Artisanal fishers across the world are facing change from all sides. While these changes have been well documented, the intricacies of the adaptation strategies they are forced to assume remain underexplored. A group of researchers met at a workshop held at the ISS in December last year to discuss the challenges artisanal fishers face and what we can learn from their responses.
In this blog article, Ilaha Abasli, Nina Swen, and Oane Visser highlight the key takeaways of the workshop, showing that while artisanal fishers are trying to turn the tide by adapting, the challenges they face may seem, at times, unsurmountable:
Artisanal fishing is a profession and livelihood profoundly impacted by climate and other anthropogenic changes. Fishers across the globe are facing declining fish stocks, biodiversity loss, and shrinking spaces caused mainly by environmental pollution, changing sea temperatures, and fish migration, combined with increasingly restrictive ecological conservation policies. They are forced to adapt their practices, for example by changing how and where they fish.
The adaptation practices of artisanal fishers remain under-researched, however, which prompted a group of researchers at the International Institute of Social Studies (ISS) to organize a workshop in December last year titled ‘Artisanal fisheries, climate change and knowledge for adaptation’, which sought to bring together junior and senior researchers from the Netherlands and beyond who work on socio-ecological aspects of fisheries, climate change, and marine anthropologies.
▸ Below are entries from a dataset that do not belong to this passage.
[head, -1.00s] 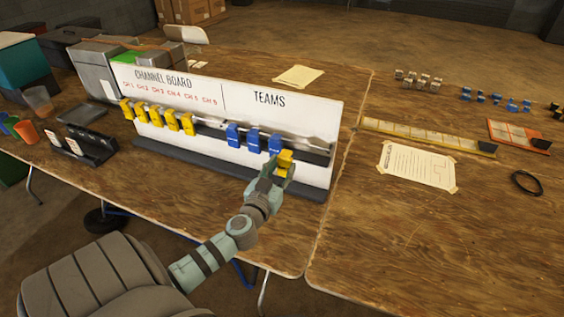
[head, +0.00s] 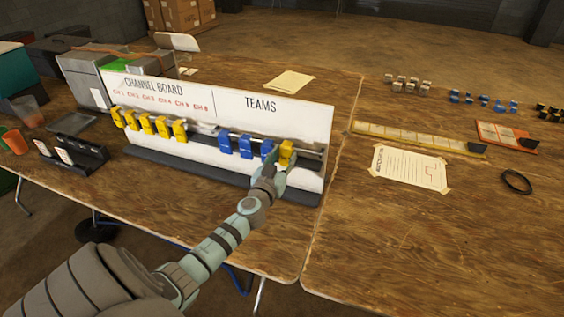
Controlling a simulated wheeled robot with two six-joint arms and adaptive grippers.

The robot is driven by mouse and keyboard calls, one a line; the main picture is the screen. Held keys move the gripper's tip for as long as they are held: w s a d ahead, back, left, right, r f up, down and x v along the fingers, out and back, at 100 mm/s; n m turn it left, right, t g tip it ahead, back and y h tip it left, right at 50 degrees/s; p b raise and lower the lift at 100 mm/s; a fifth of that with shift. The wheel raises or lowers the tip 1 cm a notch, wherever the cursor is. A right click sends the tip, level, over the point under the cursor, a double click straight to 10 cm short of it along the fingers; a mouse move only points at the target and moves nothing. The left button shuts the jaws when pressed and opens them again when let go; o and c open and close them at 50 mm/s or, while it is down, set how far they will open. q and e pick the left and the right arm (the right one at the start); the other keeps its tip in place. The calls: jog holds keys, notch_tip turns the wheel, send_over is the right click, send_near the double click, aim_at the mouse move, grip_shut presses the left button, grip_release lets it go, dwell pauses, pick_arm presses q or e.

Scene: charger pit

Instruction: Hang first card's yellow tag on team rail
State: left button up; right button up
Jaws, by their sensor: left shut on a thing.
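The board (head: 215,105) stands upright, with "CHANNEL BOARD" on its left half and "TEAMS" on its right. My left gripper (head: 279,167) is in front of the TEAMS half, shut on a yellow tag (head: 287,151). That tag is at the height of the team rail (head: 312,152), just right of the blue tags (head: 245,147). I cannot tell whether it is hooked on the rail. Several other yellow tags (head: 147,123) hang on the channel side. White cards (head: 65,156) stand in a black holder (head: 90,160) to the left. My right gripper is not in view.
A yellow-edged strip (head: 418,138), a taped paper sheet (head: 410,168), an orange-edged tray (head: 505,137) and a black ring (head: 516,182) lie on the right table. Small clips (head: 482,101) lie farther back. The front of the right table is clear.

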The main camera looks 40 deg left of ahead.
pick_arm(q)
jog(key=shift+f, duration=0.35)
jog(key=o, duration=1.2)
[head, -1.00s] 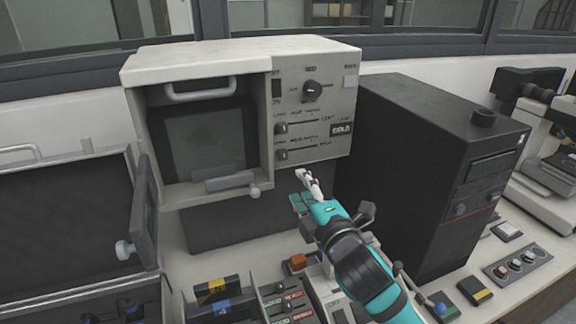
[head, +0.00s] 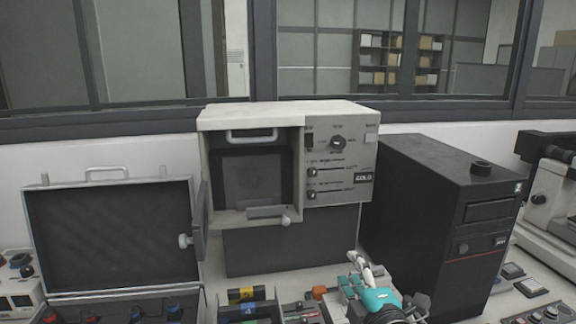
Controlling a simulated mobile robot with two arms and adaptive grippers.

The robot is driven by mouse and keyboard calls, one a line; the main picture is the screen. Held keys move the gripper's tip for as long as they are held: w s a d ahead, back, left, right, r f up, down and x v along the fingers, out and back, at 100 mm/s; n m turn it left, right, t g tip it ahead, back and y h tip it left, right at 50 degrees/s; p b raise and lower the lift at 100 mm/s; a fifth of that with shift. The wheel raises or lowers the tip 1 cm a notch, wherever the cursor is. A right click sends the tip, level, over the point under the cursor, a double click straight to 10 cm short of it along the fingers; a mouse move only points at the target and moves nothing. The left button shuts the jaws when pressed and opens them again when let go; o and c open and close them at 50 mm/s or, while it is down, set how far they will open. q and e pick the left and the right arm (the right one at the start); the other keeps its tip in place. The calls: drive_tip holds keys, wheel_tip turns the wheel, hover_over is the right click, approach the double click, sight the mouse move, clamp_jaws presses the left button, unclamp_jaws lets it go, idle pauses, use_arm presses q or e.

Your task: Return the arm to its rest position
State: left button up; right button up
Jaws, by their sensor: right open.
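My right gripper (head: 360,262) shows at the lower middle of the head view, with its teal wrist (head: 380,298) below it at the picture's bottom edge. It is open, and I see nothing held in it. It is in front of the dark panel under the white press unit (head: 250,112) and left of the black tower (head: 440,210). The press unit has a dark window, a knob and sliders. My left gripper is not in view.
An open black case (head: 110,235) stands at the left. Small boxes with yellow and blue labels (head: 247,295) and an orange block (head: 319,292) lie on the bench near my gripper. A microscope (head: 550,190) stands at the far right. Windows line the back.

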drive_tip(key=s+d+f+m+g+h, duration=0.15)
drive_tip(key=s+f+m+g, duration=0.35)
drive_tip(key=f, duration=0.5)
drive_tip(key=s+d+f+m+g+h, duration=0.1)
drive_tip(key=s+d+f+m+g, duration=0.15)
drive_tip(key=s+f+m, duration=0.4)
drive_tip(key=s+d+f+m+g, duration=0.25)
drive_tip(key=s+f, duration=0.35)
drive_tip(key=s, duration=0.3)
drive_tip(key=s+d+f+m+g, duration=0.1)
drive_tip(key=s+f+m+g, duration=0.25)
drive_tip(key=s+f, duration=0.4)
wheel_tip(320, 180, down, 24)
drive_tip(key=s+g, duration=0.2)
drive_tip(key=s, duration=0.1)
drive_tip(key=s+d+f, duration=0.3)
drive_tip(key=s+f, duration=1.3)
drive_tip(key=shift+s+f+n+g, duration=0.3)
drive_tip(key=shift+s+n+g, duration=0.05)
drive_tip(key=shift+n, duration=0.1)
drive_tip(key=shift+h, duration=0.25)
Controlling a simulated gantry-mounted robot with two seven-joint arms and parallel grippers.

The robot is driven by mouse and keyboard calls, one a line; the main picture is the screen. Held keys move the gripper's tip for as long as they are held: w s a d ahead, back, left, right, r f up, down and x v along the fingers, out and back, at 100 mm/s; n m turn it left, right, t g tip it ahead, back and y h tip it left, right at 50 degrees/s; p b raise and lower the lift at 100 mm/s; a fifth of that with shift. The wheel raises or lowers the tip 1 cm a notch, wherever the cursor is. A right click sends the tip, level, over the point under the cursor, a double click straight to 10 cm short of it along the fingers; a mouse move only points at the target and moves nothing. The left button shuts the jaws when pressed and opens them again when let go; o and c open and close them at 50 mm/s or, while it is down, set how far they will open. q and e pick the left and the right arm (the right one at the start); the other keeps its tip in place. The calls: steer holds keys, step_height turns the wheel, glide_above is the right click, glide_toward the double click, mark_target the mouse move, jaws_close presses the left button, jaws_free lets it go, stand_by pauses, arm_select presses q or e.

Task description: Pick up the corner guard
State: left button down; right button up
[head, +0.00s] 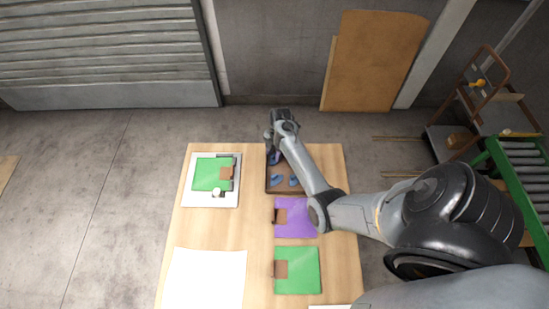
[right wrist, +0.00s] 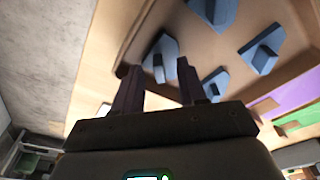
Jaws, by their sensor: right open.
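Several blue corner guards lie apart in a shallow brown tray (head: 270,189) at the far side of the table. In the right wrist view, one blue corner guard (right wrist: 163,52) shows just beyond and between the fingertips. Others lie around it: one (right wrist: 262,48) to the right, one (right wrist: 215,84) beside the right finger, and one (right wrist: 214,10) at the top edge. My right gripper (right wrist: 157,67) is open and empty, over the tray's left side. In the head view, my right arm hides part of the tray. My left gripper is not in view.
A purple sheet (head: 298,222) and a green sheet (head: 303,270), each with a brown patch, lie in front of the tray. A white tray (head: 200,201) holding a green sheet sits at left. A white sheet (head: 207,280) lies front left. The table's middle strip (head: 251,225) is clear.

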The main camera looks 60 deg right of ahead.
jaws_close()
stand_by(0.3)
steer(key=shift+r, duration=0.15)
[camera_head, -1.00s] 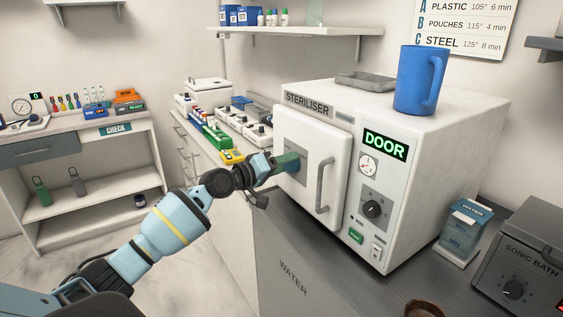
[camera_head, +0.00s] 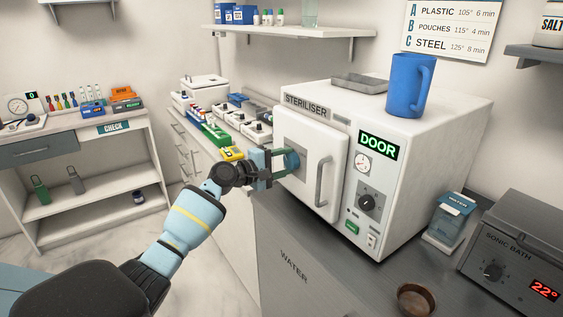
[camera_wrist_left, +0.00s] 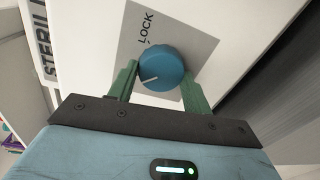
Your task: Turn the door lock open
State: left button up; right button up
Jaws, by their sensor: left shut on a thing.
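The steriliser (camera_head: 440,133) is a white box on the grey counter, with its door (camera_head: 305,180) closed and a green display reading DOOR. The door lock is a round blue knob (camera_wrist_left: 164,68) with a pale pointer line, on a grey plate marked LOCK in the left wrist view. In the head view the knob is mostly hidden by my gripper. My left gripper (camera_head: 284,162) is at the door's left part. Its green fingers stand on either side of the knob in the left wrist view (camera_wrist_left: 160,80), shut on it. My right gripper is not in view.
A vertical door handle (camera_head: 323,182) stands right of the lock. A blue mug (camera_head: 405,88) and a grey tray (camera_head: 359,83) sit on top of the steriliser. A water container (camera_head: 448,222), a brown bowl (camera_head: 416,301) and the sonic bath (camera_head: 520,250) are to the right.

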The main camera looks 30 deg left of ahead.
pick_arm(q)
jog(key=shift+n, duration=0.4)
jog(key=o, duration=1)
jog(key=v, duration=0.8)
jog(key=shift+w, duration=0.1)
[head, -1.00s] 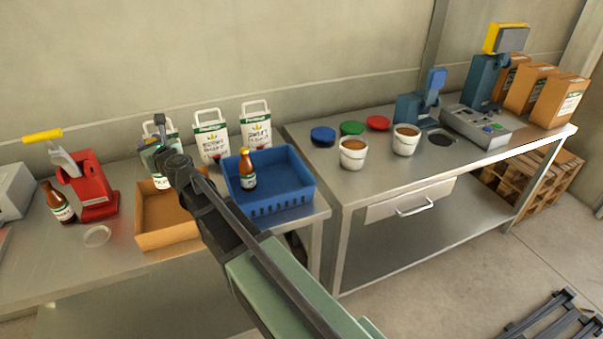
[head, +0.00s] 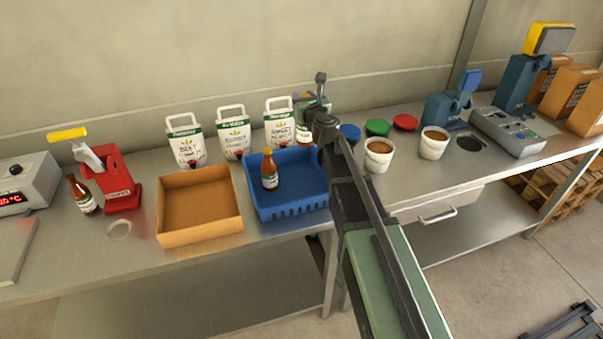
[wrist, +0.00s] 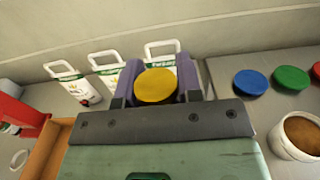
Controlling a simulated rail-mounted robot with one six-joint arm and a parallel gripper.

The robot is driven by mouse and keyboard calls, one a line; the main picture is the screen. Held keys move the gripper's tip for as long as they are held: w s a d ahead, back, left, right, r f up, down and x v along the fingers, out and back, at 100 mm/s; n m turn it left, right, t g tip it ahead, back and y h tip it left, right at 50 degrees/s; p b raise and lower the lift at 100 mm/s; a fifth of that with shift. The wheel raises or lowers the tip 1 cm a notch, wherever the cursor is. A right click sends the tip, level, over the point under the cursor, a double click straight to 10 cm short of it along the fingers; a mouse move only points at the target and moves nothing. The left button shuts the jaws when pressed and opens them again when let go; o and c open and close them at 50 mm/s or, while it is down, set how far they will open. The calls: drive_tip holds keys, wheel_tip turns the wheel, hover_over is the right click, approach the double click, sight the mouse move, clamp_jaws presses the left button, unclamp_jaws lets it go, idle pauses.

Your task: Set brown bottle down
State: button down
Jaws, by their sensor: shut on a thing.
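My gripper (head: 312,100) is shut on a brown bottle (head: 304,137), near the blue crate's back right corner in the head view. The arm hides most of this bottle; its lower part shows. In the wrist view its yellow cap (wrist: 155,87) sits between the purple fingers of my gripper (wrist: 155,82). I cannot tell how high it is held. The blue crate (head: 292,215) has another brown bottle (head: 270,172) standing upright at its left side. A third brown bottle (head: 83,196) stands by the red capping machine (head: 112,180).
An empty orange-brown box (head: 200,237) is left of the crate. White handled pouches (head: 185,140) stand along the wall. Right of my arm are white tubs (head: 378,156), coloured lids (head: 377,127) and a blue machine (head: 450,108). The crate's right side is partly behind my arm.

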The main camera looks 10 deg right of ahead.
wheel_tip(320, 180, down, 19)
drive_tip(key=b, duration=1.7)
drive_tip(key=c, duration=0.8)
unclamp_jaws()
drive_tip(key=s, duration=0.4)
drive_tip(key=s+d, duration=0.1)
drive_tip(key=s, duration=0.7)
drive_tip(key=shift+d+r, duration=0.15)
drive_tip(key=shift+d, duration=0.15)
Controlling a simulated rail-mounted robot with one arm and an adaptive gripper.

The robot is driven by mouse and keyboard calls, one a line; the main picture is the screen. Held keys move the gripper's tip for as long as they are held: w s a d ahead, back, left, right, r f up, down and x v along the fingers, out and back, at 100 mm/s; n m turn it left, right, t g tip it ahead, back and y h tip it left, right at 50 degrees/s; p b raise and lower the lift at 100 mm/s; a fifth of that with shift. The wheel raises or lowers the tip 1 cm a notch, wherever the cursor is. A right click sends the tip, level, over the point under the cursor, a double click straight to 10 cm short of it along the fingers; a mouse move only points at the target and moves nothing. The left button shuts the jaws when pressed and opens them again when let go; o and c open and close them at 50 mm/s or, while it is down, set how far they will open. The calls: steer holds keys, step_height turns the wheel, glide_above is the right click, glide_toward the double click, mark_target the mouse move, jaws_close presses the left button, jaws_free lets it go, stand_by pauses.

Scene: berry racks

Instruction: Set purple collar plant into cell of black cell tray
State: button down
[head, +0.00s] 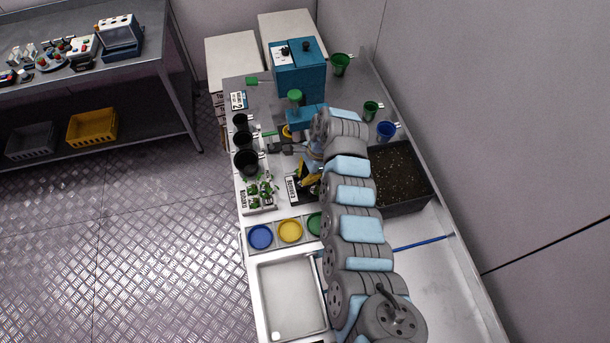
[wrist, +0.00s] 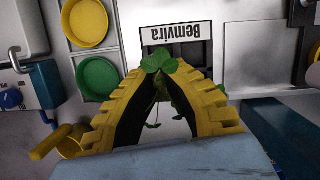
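A small green plant (wrist: 159,66) shows between the tips of my gripper (wrist: 166,82) in the wrist view. The yellow, black-lined fingers close in on its stem, and its leaves overlap the tips. Its collar is hidden, so I cannot see the colour. In the head view my gripper (head: 310,176) is above the worktop beside a label (head: 291,190). The same label, reading Bemvira (wrist: 176,40), lies just past the fingertips in the wrist view. Dark parts border that label; I cannot tell whether they belong to the black cell tray. My fingers and arm hide what lies below.
A white tray of several plants (head: 258,208) stands to the left. Black pots (head: 245,162) are behind it. Blue (head: 260,237) and yellow (head: 290,231) dishes are in front. A teal machine (head: 299,72) stands at the back, a soil bin (head: 428,190) at the right.

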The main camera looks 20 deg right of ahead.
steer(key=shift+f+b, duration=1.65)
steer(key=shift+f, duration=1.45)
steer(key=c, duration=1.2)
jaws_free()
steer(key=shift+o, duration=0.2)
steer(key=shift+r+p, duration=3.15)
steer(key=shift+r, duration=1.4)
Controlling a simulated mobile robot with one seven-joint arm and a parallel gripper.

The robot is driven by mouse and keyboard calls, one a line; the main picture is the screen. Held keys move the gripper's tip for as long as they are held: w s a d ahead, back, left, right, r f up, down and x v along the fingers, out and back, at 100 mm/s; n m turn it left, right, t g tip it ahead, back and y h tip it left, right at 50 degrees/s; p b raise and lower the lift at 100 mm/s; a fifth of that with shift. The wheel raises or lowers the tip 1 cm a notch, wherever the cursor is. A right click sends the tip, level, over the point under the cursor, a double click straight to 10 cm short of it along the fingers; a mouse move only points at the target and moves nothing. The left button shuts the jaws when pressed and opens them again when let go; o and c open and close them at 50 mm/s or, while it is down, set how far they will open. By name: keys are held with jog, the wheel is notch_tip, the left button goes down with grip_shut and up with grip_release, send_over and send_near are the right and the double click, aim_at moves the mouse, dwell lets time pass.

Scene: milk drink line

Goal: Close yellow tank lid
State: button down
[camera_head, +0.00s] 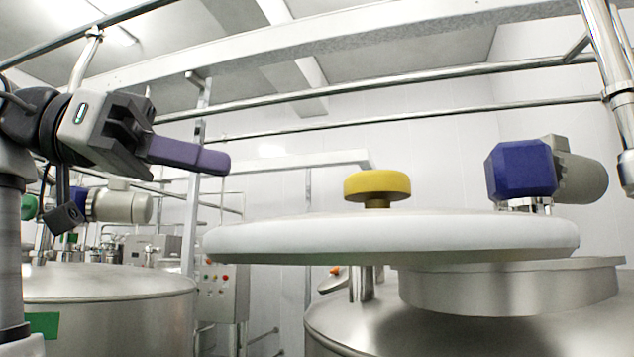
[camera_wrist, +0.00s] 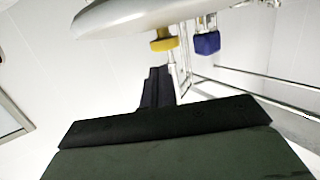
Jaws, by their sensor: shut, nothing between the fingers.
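A round white tank lid (camera_head: 390,240) with a yellow knob (camera_head: 377,186) on top is in the head view at centre right. It sits off to the left of the raised steel opening collar (camera_head: 510,288) of the tank (camera_head: 400,325), overlapping only part of it. My gripper (camera_head: 222,162) is shut and empty. It points right, to the left of the knob and above the lid's left edge, apart from both. In the wrist view the gripper fingers (camera_wrist: 158,88) point toward the lid (camera_wrist: 130,16) and the yellow knob (camera_wrist: 163,40), with a gap.
A blue motor (camera_head: 522,169) stands behind the lid at right and shows in the wrist view (camera_wrist: 207,43). Steel rails (camera_head: 400,79) cross above. Another tank (camera_head: 105,300) stands at left. A control panel (camera_head: 220,292) is behind. The space between gripper and knob looks free.

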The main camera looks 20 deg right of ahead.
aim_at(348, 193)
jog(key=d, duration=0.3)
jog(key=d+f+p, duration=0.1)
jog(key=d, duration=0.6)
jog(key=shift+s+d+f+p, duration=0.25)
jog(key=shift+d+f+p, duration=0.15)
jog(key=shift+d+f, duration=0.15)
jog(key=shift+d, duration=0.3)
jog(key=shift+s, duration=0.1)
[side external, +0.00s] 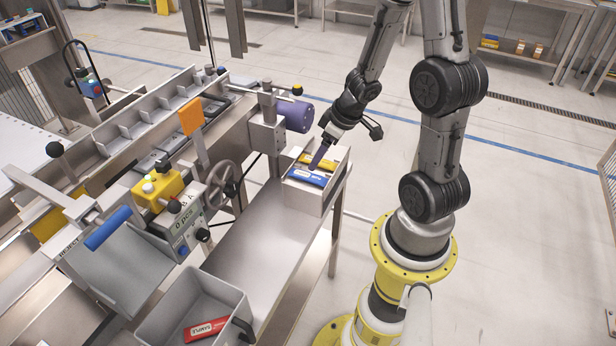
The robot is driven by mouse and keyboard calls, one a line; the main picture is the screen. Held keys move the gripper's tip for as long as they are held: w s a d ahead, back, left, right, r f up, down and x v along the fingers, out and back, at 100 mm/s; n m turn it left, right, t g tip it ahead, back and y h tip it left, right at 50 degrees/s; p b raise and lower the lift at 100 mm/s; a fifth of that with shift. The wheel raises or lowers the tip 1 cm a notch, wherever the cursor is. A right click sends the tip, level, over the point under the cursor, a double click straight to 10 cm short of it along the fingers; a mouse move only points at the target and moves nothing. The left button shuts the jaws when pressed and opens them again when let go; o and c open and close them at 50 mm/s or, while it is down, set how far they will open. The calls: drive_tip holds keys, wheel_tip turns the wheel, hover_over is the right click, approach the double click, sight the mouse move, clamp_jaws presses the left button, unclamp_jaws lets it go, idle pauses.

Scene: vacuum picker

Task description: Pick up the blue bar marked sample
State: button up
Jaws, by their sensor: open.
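The blue bar (306,178) with a white label lies in the near part of a small metal tray (315,203). The label's text is too small to read surely. A yellow bar (326,164) lies behind it in the same tray, with a whitish item partly visible between them. My gripper (315,165) is a slim dark purple picker tip, pointing down into the tray just above or at the blue bar's back edge. I cannot tell whether it touches. Nothing is seen hanging from it, and it is open. The tip hides part of the bars.
A grey bin (178,301) at the front holds a red bar (207,329) marked SAMPLE. The metal bench (255,240) between bin and tray is clear. A purple motor (296,115), a handwheel (222,183) and an orange paddle (191,117) stand left of the tray.

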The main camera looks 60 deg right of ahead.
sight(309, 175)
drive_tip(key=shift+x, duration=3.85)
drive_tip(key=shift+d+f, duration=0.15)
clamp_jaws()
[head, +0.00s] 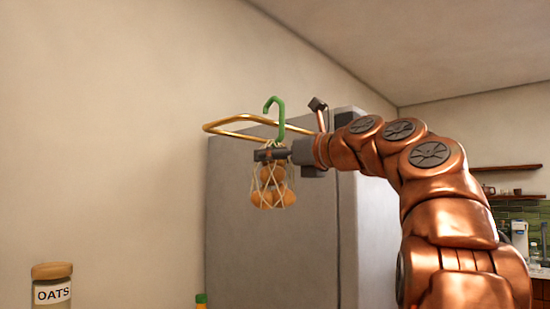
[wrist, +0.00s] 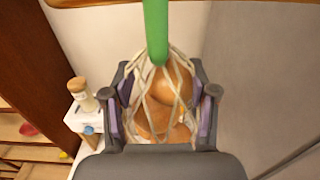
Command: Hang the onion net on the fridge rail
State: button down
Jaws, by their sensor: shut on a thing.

We as workshop organizers focused on the following questions: How do fishers adapt to the changes they face? What role do collaboration and new technologies play? The first part of the workshop comprised a panel discussion among early-career researchers centred around artisanal fisheries, knowledge, and technology in the context of climate change adaptation. The second part of the workshop featured a plenary session where senior researchers discussed their research on artisanal fisheries. This was followed by a roundtable discussion with representatives from academia and beyond. This blog article shares the workshop’s key takeaways.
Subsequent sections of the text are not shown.